If the detecting electrode lacks atomic resolution, one could rely on the total signal sensed from the underlying area encompassing the skyrmion. Here, the amplitude of the various MRs hinges on their respective origin and simultaneously on the size of the confined spin-textures, which can be controlled by an external magnetic field. To have an overview, Fig. 6b shows the bias-resolved total XMR signal for different skyrmions which can be compared to that emanating from the I-XMR. In general, spatial oscillations lead to interferences that affects the magnitude of the overall signal. One notices blue, red, and white bands corresponding to positive, negative, and transparent MR efficients, which are not identical for the different magnetic objects.

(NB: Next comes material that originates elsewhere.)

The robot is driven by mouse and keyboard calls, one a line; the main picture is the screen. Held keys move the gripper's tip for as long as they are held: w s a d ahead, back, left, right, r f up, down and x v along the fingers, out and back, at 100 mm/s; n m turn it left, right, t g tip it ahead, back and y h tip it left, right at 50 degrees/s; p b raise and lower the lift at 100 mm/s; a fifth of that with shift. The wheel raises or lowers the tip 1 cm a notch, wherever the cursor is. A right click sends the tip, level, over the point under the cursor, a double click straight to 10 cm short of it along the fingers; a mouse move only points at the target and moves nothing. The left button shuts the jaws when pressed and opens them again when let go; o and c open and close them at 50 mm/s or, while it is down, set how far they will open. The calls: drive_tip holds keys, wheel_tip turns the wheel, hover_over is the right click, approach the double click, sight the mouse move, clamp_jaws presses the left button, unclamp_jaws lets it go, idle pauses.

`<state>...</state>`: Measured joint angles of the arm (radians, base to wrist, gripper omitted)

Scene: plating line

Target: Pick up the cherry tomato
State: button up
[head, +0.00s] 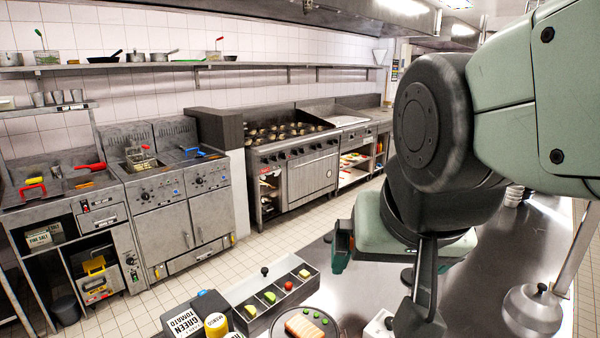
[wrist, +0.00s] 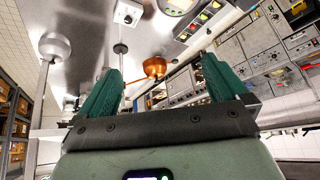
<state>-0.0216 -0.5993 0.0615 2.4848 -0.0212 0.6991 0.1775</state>
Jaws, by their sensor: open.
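The cherry tomato (head: 288,285) is a small red ball in one compartment of a grey divided tray (head: 243,292) at the bottom of the head view. Green pieces lie in compartments nearer the camera, and a pale yellow piece lies in the far one. The tray (wrist: 212,33) also shows small at the top of the wrist view, with a tiny red spot in it. My gripper (wrist: 160,64) is open, its two green fingers wide apart with nothing between them. In the head view my gripper (head: 342,250) is partly hidden by my arm, above and right of the tray.
A dark plate (head: 328,318) with a salmon-coloured piece and green balls is beside the tray. The steel counter has bare stretches.

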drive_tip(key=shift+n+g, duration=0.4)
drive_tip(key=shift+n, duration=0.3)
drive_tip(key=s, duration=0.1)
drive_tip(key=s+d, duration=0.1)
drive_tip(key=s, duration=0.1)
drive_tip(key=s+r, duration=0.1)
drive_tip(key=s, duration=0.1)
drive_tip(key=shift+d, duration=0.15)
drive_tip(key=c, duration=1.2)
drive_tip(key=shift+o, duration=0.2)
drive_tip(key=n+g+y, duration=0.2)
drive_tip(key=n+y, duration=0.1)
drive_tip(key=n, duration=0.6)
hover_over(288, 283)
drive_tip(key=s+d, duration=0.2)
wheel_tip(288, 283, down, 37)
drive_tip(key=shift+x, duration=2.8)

The I-XMR, X-AMR and AMR being the same for the particular considered cases, the differences in the total XMR efficiency originates from the C-XMR due to the associated helicities. In Fig. 6d, e, one clearly sees that the skyrmions give rise to disparate total XMR induced by C-XMR, as obtained at a tunneling energy of eVbias = 1.27 eV. An overview of the bias-resolved total C-XMR is shown in Fig. 6c, where one notices that MR pertaining to the Bloch and antiskyrmions vanishes as a result of the competing oscillations (lobs) shown for example in Fig. 6a. This occurs due to the chiral vector \({\hat{{{{{{{{\bf{c}}}}}}}}}}_{ij}\) associated with C-XMR, that does not match the directions of the DM vectors that should stabilize the Bloch and antiskyrmions.

Overall, the unveiled phenomena enforce our view that such reading mechanisms represent a new avenue for further fundamental studies of the very rich physics of chiral and topological magnetism. We envision the use of the new magnetoresistances in readily available all-electrical readout device architectures to sense, distinguish and categorize the ever increasing number of predicted and discovered non-collinear spin-textures.

Methods

Computational details

The simulations are based on density functional theory (DFT) in the local spin density approximation as implementd in the full-potential scalar-relativistic Korringa-Kohn-Rostoker (KKR) Green function method with spin-orbit coupling included self-consistently55,56. The method enables the embedding of single magnetic skyrmions in a real-space approach that does not require the use of periodic supercells. The approach is based on two steps: First, self-consistent calculations of the skyrmion-free ferromagnetic slab with periodic boundary conditions are performed. The associated Green function, G0, is extracted and utilized to solve the Dyson equation, schematically written as G = G0 + G0ΔVG, in order to obtain the new Green function G. ΔV represents the potential changed after injecting the magnetic skyrmion. The magnetic textures are obtained in a self-consistent fashion till convergence is achieved.

The PdFe bilayer on Ir(111) surface is simulated with a slab consisting of a layer of Pd atop Fe, which is deposited on 34 layers of Ir. We assumed an fcc-stacking for all layers with atomic positions obtained from ab-initio51. The embedded cluster consists of a total of 165 atoms, including 37 Fe atoms (see Refs. 40,57,58,59,60,61 and references therein for details). We assume an angular momentum cutoff at lmax = 3 for the orbital expansion of the Green function and when extracting the LDOS a k-mesh of 200 × 200 is considered.